The request:
In the listing below, identify each line with the word "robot" and return those lines.
====== Task material
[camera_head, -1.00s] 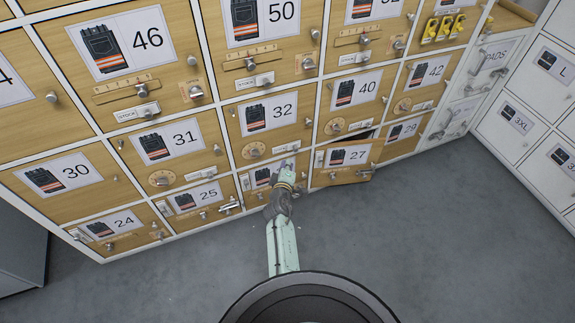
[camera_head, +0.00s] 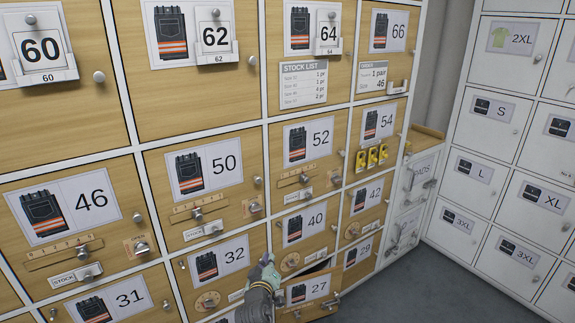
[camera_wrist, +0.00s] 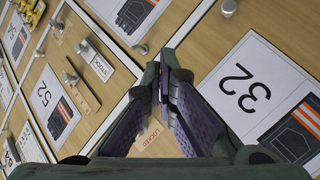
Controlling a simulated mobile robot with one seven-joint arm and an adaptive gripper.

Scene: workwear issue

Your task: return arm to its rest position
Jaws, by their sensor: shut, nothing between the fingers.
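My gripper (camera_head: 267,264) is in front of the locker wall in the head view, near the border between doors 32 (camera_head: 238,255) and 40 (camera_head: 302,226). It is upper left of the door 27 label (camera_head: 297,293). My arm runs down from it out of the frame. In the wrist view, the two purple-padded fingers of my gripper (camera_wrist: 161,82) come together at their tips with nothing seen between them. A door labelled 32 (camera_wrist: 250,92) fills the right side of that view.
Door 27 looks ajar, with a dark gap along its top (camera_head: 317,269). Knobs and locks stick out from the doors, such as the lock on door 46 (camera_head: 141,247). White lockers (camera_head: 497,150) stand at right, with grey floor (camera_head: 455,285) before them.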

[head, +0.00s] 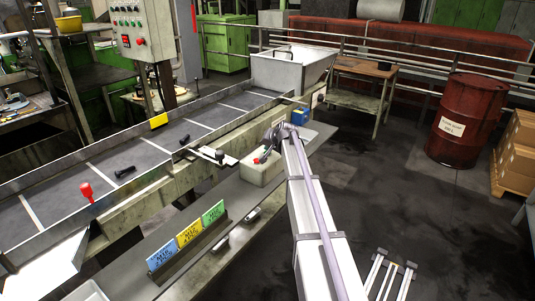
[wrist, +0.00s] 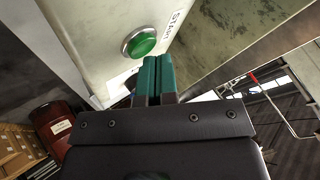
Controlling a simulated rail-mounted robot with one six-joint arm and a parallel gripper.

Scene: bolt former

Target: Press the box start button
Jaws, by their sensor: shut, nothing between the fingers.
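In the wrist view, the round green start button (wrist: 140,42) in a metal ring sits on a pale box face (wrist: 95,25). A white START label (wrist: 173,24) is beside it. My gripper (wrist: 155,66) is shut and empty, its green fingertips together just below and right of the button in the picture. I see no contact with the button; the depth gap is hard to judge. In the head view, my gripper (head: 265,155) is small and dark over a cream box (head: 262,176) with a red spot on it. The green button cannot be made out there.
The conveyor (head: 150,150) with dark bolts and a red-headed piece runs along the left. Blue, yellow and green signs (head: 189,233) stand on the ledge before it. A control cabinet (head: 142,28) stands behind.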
============
Output below:
Controlling a simulated mobile robot with one seven-joint arm and an adaptive gripper.
Controlling a simulated rail-mounted robot with one six-joint arm and a parallel gripper.

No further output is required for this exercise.